Ustawy, o których pan mówi, mają dwie strony, z których je zawsze ujmuję. Jedna z nich – to chęć uwiecznienia złych doświadczeń raczej wojny ubiegłej, niż pokoju, uwiecznienia kiepskich tradycji „Naczelnych Dowództw” i sposobu finansowania wojny. O tym mówiłem już z panem nieraz. Lecz niechybnie, gdy się pomyśli o metodzie, z jaką ustawa ta była traktowana, i gdy się przypomni jej całe liche i marne życie w komisji wojskowej sejmu, z dodatkami, poprawkami i istotnymi motywami oraz środkami, za pomocą których te poprawki, dodatki i zmiany przeprowadzano, - to jest ona istotnie największą, choć najlichszą, ilustracją tego, co poprzednio mówiłem. Święciły przy tej ustawie tryumf wszystkie macherstwa i pokątne doradztwa wszystkich konwentyklów i tajnych układów w sejmie, niekiedy nawet nie stronnictw, ale poszczególnych posłów, w związku z ich wygodami najzupełniej prywatnymi, tak, że wydawać by się mogło, iż prywatna wygoda dalekiej, może bardzo dalekiej kuzynki jakiegoś posła jest rzucona na szalę jedną obok takiej czy innej dostawy wojskowej, gdy na drugiej szali waży się krew ludzka, czyli żołnierska, metody przygotowania wojska do możliwych konfliktów zbrojnych, no i wszystkie sprawy, związane z życiem codziennym wojska, zarówno podczas pokoju, jak i wojny.

Czyżby to było możliwe, Panie Marszałku ?

Niech pan nie będzie zanadto naiwny i niech pan więcej czasu poświęci piciu czarnej kawy lub czegoś mocniejszego, o ile stać pana na to, w bufecie sejmowym, gdyż dam panu zaraz jedną z najwspanialszych ilustracji, z której obecnie przy swojej rekonwalescencji, leżąc w samotności na kanapie, nieraz pękałem ze śmiechu.
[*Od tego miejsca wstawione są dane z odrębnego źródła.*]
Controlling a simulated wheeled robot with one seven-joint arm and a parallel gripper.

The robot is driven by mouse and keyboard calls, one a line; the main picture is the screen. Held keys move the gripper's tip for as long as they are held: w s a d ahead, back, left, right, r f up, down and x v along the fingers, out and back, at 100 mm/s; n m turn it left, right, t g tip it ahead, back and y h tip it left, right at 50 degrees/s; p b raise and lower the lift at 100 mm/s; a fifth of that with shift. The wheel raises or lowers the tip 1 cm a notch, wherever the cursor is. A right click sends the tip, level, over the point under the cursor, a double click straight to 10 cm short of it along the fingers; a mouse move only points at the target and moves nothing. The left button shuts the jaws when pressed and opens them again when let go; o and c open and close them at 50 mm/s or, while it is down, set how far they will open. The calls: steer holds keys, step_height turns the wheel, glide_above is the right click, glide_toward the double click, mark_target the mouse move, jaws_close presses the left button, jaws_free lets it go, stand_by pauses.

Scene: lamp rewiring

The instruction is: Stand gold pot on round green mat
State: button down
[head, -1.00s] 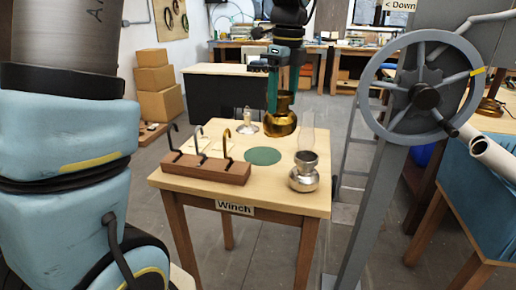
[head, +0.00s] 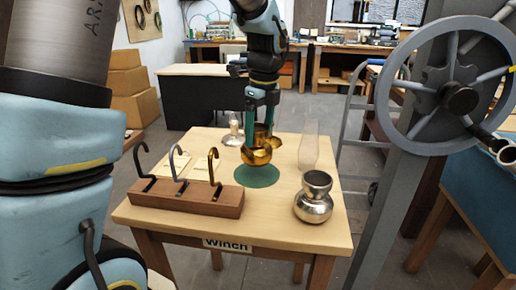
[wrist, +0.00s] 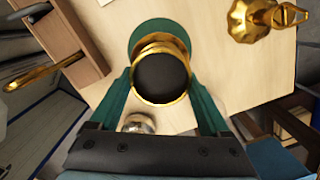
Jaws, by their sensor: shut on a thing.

Myślałem mianowicie o różnych perypetiach sojuszów i koalicji, przez które przebiegł nasz sejm i nasi politycy w tak niedawnych jeszcze czasach. Niech pan sobie przypomni np. nagły i niespodziewany sojusz dwóch panów, p. Stanisława GRABSKIEGO z p. Stanisławem THUGUTTEM, przeciwko któremu zażartą prowadził walkę p. Norbert BARLICKI. Niech pan teraz kota odwróci ogonem i zrobi nowy sojusz, p. Stanisława GRABSKIEGO z p. Norbertem BARLICKIM z wykluczeniem p. Stanisława THUGUTTA. I niech pan pomyśli tylko, czy może wpływać na karierę i służbę oficera i podoficera to, że przy czarnej kawie w bufecie sejmowym zgodnie czy niezgodnie rozmawiają ze sobą p. Norbert BARLICKI z p. Stanisławem GRABSKIM. Niech się ci panowie całują w ten lub inny sposób po buziach, niech w ten czy w inny sposób czynią do siebie grymasy, niech sobie wygrażają pięściami lub te czy inne obiecują beneficja, lecz na miły Bóg, cóż to ma lub może mieć z urządzeniem wojska, z jego codzienną pracą, z kwalifikacją zdatności tego czy innego oficera do dowodzenia pułkiem, czy tego lub innego generała do dowodzenia dywizją ? Są to rzeczy w żadnym wypadku niewspółmierne i gdy np. jutro p. Stanisław THUGUTT z p. Norbertem BARLICKIM siądą do stołu bez p. Stanisława GRABSKIEGO, to znowu z tego nie można wyciągać wniosku o nowych poprawkach do ustaw o naczelnych władzach wojskowych, ani też o zmianie nauczania i ćwiczenia żołnierzy w koszarach czy w polu. Są to rzeczy całkiem dla treści życia wojskowego obojętne i żadnego między sobą logicznego związku nie mające. A jednak ustawy o naczelnych władzach wojskowych były prowadzone nie inną metodą, jak dogadzaniem głupstwom, gadanym o wojsku i jego pracy i jego dowódcach przy tym czy innym stoliku z czarną kawą lub innymi napojami w bufecie sejmowym. A przeciągając dalej ten obrazek, można by było powiedzieć, że nawet los jakiegokolwiek paragrafu mógłby zależeć od mniejszego lub większego zadowolenia mniej lub więcej dalekiej kuzynki mniej lub więcej wybitnego męża stanu.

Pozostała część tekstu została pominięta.